Benefits: Neither the selector nor the cataloger needs to create individual records. 

 

Drawbacks: Programming required to accommodate each data source and format that comes along.  The need to design a maintenance strategy for bulk deletion of the old record set and bulk import of the new set.

 

 

III.  Where to Store ERDB-supporting Data in Cataloging Records

In the case of either I.B or I.C, fields need to be set aside in the cataloging records for the data elements that run ERDB.  Fields in the 9XX block signify local use and this group of MARC tags are customarily protected from overlay when updated versions of the rest of the bibliographic records are received.  Another advantage is that they can be included by selectors who are working in the CORC database

 

Suggestions, subject to confirmation that the particular tags have never been used previously by UCLA:

 

ERDB Subject Descriptor à 950 

ERDB Material Type à 955

Narrative description (summary) à 920

Keywords (to augment retrieval) à 953

Web page subarrangement terms à 954

(All these elements would be repeatable.)

 

Under plan I.C, indexing would need to be separate from that for the rest of the catalog, e.g. the 950 fields, while specially indexed for the ERDB interface, would not be lumped in with the rest of ‘SUBJ’ so as not to interfere with the precision available in Orion searching.

 

The mere presence of these fields in Orion could serve to identify those records with ERDB equivalents, which would need periodic refreshing.  For retrospective designation of other records in Orion for new inclusion in ERDB a flag in one of those 9XX fields, or another one, would trigger class number-to-ERDB descriptor mapping and other migration steps toward inclusion in ERDB.

The flag/trigger could be the word ‘ERDB’ itself in 950.  If a completely separate field is needed, a suggestion is 952.

 

 

IV. Data flows between ERDB and Orion.

 

A.      If plan I.B is adopted, dataflow would logically go in the direction of Orion to ERDB for these elements (repetitively for those asterisked):

 

[E-Serials Migration from Taos to ERDB

Specs for Mapping MARC Fields into ERDB Fields

September 26, 2001]

 

ERDB Field

MARC Field to Migrate (in order of preference)

*Resource Title

130 $a. n, p

If no 130, 245$a. n, p : b

Display Title

Same as Resource Title

*Resource URL

856$u

If multiple URLs, create separate Resource Record for each and generate a report of DBCNs that yielded more than one record

*Coverage

856$3

*Accessibility

Based on 856$z

If text includes <space> UC <space>, set to UC Wide

If text includes <space> UCLA <space>, set to UCLA only

If no text and $x includes CDL, set to UC Wide

Else, set to All

*Author/Editor

100$a

110$a

111$a

If none of the above, 700$a (first 700 only)

*Continued By

785$a. t (first 785 only)

*Continues

780$a (first 780 only)

DBCN

001

*ISBN

020$a (first 020 and first $a only)

*ISSN

022$a (first 022 and first $a only)

*Issued By

710$a

If more than one 710 field, include all separated by semicolons

*Publication Dates

008 date1 and 008 date2

*Publisher

260$b

NOTE:   If a corresponding record in Biomed’s ERdb exists, that publisher entry should replace the publisher from the 260$b

Subject Areas(s)

Map from LC Call Numbers using ACC table

090$a

050$a (if more than one $a, use the last)
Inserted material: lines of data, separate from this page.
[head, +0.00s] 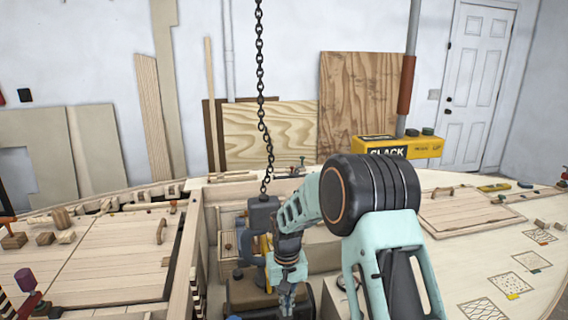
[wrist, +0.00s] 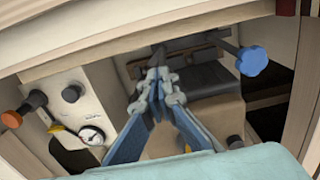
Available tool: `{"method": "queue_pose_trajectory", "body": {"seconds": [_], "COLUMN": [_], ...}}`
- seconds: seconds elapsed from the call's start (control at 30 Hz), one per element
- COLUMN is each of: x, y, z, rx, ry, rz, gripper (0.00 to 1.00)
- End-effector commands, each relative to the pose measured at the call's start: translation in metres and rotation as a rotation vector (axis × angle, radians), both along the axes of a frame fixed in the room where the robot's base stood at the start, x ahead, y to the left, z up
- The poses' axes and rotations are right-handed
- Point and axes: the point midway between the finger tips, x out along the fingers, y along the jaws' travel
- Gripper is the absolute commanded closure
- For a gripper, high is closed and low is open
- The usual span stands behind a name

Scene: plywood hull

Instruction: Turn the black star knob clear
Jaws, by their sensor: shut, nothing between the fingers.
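My gripper (wrist: 158,72) is shut and empty, pointing into a wooden recess in the wrist view. In the head view my gripper (head: 287,300) hangs low over the middle of the hull. A small black knob (wrist: 71,93) sits on the pale panel to the left of my fingers, apart from them. I cannot tell whether it is star-shaped. A blue star knob (wrist: 252,61) on a rod is at the upper right of the wrist view, also apart from my fingers. I cannot make out a black star knob for sure in the head view.
An orange-ended knob (wrist: 11,119), a dark grey knob (wrist: 38,98) and a round gauge (wrist: 91,136) share the left panel. A wooden rim crosses above the recess. A chain (head: 261,70) hangs to a grey block (head: 263,213) close beside my arm.

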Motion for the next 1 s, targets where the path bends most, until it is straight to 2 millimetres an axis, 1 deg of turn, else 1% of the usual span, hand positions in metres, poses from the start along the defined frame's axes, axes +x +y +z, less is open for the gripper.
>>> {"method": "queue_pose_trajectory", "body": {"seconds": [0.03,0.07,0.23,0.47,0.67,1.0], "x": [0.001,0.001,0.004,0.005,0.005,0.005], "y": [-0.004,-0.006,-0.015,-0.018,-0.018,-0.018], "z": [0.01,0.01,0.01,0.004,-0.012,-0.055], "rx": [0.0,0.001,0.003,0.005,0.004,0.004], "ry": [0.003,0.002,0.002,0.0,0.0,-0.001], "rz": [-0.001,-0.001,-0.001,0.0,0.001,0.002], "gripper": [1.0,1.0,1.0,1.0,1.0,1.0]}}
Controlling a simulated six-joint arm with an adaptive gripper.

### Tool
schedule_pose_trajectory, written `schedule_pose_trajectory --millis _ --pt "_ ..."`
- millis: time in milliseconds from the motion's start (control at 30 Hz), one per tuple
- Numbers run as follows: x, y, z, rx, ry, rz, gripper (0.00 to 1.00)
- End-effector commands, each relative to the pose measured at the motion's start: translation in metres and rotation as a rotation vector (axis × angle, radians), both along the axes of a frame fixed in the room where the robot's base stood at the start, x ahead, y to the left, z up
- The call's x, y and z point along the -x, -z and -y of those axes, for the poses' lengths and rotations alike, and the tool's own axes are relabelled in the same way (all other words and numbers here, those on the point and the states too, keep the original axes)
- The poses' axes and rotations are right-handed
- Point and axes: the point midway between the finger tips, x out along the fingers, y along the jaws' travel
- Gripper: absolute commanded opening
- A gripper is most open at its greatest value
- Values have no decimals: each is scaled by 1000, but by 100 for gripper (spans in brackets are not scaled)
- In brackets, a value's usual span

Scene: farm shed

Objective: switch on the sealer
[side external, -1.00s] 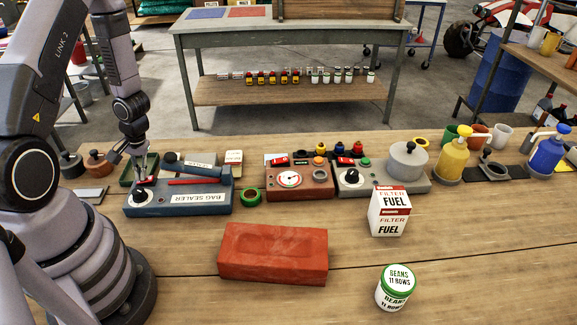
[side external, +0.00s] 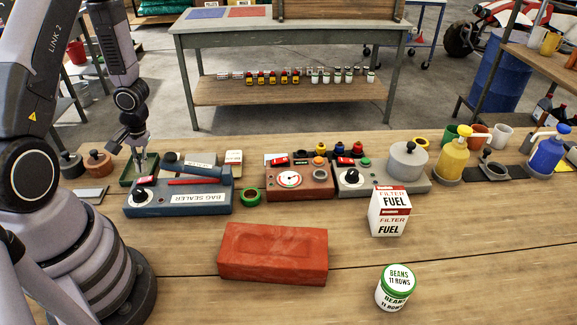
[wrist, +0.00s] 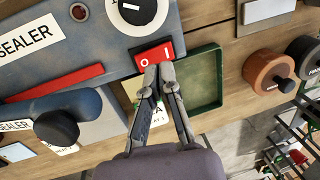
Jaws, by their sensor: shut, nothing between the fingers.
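The bag sealer (side external: 200,203) is a blue-grey box at the left of the bench, with a white label, a red bar and a sealing arm. Its red rocker switch (wrist: 153,54), marked O and I, sits at the box edge beside a black-and-white knob (wrist: 138,10). The switch also shows small in the side view (side external: 147,180). My gripper (wrist: 162,70) is shut and empty, its tips at the switch's near edge and covering a little of it. In the side view my gripper (side external: 139,171) is just behind the switch. I cannot tell contact or which side is pressed.
A green tray (wrist: 218,102) lies right behind the sealer. A red gauge box (side external: 300,192) and a grey box with its own knob (side external: 385,187) stand to the right. A green tape roll (side external: 251,196) and a red brick (side external: 273,255) are nearby.

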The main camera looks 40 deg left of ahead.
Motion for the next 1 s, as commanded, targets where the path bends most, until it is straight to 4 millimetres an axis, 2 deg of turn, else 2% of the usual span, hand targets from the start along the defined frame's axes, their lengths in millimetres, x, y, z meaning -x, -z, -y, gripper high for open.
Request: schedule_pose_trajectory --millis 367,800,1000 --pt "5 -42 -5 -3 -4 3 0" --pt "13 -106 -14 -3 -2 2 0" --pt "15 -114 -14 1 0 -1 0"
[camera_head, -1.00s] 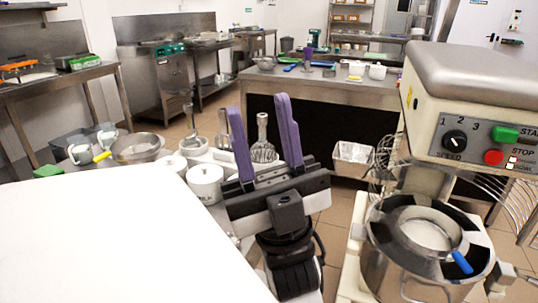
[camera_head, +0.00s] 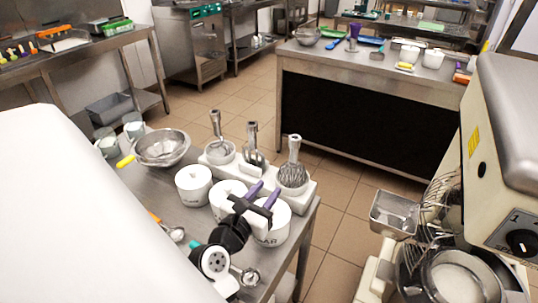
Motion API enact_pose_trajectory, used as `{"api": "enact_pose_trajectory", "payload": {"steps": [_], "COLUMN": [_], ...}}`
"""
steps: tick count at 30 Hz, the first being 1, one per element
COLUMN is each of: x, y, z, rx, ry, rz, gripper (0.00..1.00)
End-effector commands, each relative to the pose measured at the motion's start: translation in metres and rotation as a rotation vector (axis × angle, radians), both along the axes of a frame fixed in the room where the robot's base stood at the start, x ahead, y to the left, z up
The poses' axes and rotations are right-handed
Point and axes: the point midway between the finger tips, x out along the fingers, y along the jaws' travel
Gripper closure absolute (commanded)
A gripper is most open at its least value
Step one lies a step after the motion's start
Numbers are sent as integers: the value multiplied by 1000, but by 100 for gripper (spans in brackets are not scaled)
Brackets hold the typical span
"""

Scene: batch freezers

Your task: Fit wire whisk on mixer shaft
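The wire whisk (camera_head: 293,170) stands upright, handle up, at the right end of a white holder (camera_head: 305,190) on the steel side table. Two other mixer tools (camera_head: 216,135) stand to its left in the holder. My gripper (camera_head: 267,190) has purple fingers set apart with nothing seen between them. It is in front of the holder, over the white canisters, nearer the camera than the whisk and not seen touching it. The mixer (camera_head: 505,130) stands at the right edge, partly cut off. Its shaft is not visible behind the wire guard (camera_head: 437,205).
White canisters (camera_head: 193,185) and a metal sieve (camera_head: 162,147) with a yellow handle crowd the side table. The mixer bowl (camera_head: 460,280) sits below the guard, with a metal tray (camera_head: 394,213) beside it. Tiled floor (camera_head: 340,210) lies open between table and mixer.

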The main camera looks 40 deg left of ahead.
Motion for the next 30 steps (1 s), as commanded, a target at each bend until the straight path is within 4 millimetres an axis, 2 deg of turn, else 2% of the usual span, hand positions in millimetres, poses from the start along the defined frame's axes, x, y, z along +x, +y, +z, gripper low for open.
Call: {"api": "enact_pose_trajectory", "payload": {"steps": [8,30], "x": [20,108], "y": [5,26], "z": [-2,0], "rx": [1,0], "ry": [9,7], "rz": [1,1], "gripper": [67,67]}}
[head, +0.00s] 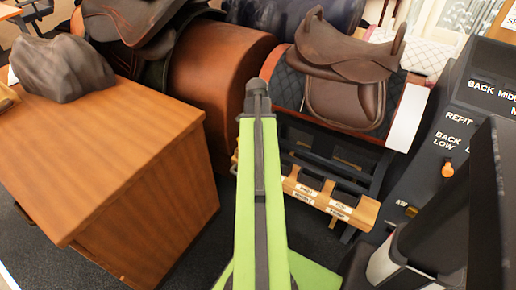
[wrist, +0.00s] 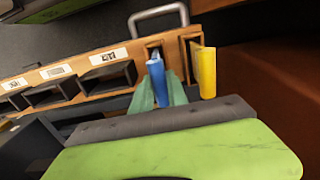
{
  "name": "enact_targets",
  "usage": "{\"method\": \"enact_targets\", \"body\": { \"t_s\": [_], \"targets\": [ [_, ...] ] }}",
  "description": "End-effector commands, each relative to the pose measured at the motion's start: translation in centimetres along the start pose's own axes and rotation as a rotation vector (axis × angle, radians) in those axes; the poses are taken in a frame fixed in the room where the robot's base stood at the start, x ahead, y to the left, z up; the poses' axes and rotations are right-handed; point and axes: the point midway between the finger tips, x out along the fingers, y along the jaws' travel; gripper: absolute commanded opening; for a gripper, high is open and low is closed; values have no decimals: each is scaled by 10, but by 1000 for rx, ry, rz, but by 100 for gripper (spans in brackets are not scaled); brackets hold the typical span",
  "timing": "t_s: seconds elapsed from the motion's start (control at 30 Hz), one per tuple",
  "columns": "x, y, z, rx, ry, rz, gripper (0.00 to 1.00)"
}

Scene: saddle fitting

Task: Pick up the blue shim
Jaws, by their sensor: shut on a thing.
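The blue shim (wrist: 157,79) stands in front of a slot in the wooden rack (wrist: 92,83) in the wrist view. My gripper (wrist: 161,92), with teal fingers, is shut on the blue shim, one finger on each side. I cannot tell whether the shim's far end is still in the slot. A yellow shim (wrist: 207,73) stands just right of it at the rack's end, apart from my fingers. In the head view the labelled rack (head: 357,212) shows low beside my green arm, which hides my gripper and the blue shim.
The rack has labelled, dark slots and a grey metal handle (wrist: 158,14) behind it. A wooden cabinet (head: 110,165) stands left. A brown saddle (head: 345,65) sits on a stand behind the rack. A dark panel with an orange knob (head: 447,169) stands right.

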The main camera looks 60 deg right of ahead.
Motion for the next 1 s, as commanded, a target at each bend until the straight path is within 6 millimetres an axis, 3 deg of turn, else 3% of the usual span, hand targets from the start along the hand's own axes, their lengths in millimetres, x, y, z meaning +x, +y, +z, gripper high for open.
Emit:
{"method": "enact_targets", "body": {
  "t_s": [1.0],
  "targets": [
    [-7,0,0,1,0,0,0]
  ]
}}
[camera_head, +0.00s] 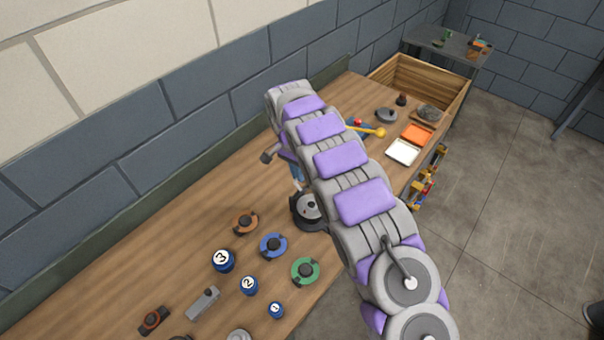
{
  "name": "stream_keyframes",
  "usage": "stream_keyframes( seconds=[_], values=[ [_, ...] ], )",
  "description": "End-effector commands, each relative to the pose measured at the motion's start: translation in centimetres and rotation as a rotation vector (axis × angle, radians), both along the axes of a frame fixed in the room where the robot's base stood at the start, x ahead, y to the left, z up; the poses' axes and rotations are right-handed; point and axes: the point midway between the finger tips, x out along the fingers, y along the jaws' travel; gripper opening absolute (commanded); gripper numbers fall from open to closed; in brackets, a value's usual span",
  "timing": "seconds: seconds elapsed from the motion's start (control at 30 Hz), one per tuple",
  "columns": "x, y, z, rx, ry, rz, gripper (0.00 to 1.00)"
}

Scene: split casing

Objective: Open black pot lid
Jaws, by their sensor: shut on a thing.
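The black pot (296,211) is a round dark vessel on the wooden table, partly covered by my arm. A grey disc, the black pot lid (310,206), shows within its dark rim, with a small dark spot near its middle. My gripper (297,186) points down at the pot's far edge, behind my arm. It is shut on something at the pot's top, which looks like the lid; the contact is mostly hidden. I cannot tell whether the lid is raised.
Blue numbered balls (224,260), coloured round knobs (274,245) and a grey block (203,303) stand at the front left. Beyond my arm are a dark lid-like disc (386,115), white tray (403,152), orange tray (416,134) and wooden crate (450,84). A wall runs behind.

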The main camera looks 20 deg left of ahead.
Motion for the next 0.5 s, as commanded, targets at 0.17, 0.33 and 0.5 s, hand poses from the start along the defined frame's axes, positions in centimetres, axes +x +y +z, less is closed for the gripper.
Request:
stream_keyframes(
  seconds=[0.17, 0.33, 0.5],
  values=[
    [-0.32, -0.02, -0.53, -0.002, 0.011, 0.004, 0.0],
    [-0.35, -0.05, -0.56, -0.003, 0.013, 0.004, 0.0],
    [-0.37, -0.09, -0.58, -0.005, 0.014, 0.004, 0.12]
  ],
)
060$a (if more than one $a, use the last)

096$a

If multiple subject areas, add each separated by semicolons

If no LC Call Number field, leave Subject Area(s) blank

Type(s)

Electronic Journals  [if Leader/07 = s]

 

B.  At least on a one-time basis, data cited in section III would need to flow from ERDB to Taos.   This would flag those Orion e-resource records that have an ERDB equivalent and that therefore will need recurring data migration.  (Alternatively, is it enough for the mere presence in ERDB of a Taos Database Control Number (DBCN) to support re-migration of data?)

 

C.  Because of the possibility of ERDB editors altering or adding to the subject term(s) resulting from automatic mapping from classification numbers, ERDB-to-Taos data flow will need to occur repetitively.

 

D.  If titles unique to ERDB are desired in Orion, perhaps a data element in ERDB could signify that for a program.  PERL script and MarcMakr could be used to generate provisional records for loading into Taos.  (Alternatively, the recently-generated ‘No-DBCN’ list Andy Kohler created could serve as a notification service for cataloging centers.)

 

 

 

 

V.      Changing the Data Structure of ERDB in Support of Automating the Update of Data Content

 

Re-migrating data to multiple ERDB Resource records from an Orion record that has or had multiple 856 fields poses great difficulty.  How does one coordinate a changed URL in Orion with the ERDB equivalent field it should replace?  How can a 856 field deleted with cause from Orion trigger the same action in ERDB?

 

The duplicative resource titles, specially/artificially qualified in ERDB by aggregator, etc. might not be necessary if we could change the record structure in ERDB.  Is there a way we could clearly present to users a single title as being available from multiple places with different E-holdings?

 

 

VI.  Implications for Cataloging Record Permissions in the Above

A.  The 9XX fields cited in section III need to be open to all ERDB editors who are using the Cat Client. 

B.  All Orion Internet resource records need to be open to editors wanting to add the ‘ERDB’ flag.

C.  The summary (520) and general keyword (653) fields may also need to be open to editing by non-catalogers.

D.  The CORC collaborative cataloging process in II.C might need to become commonplace.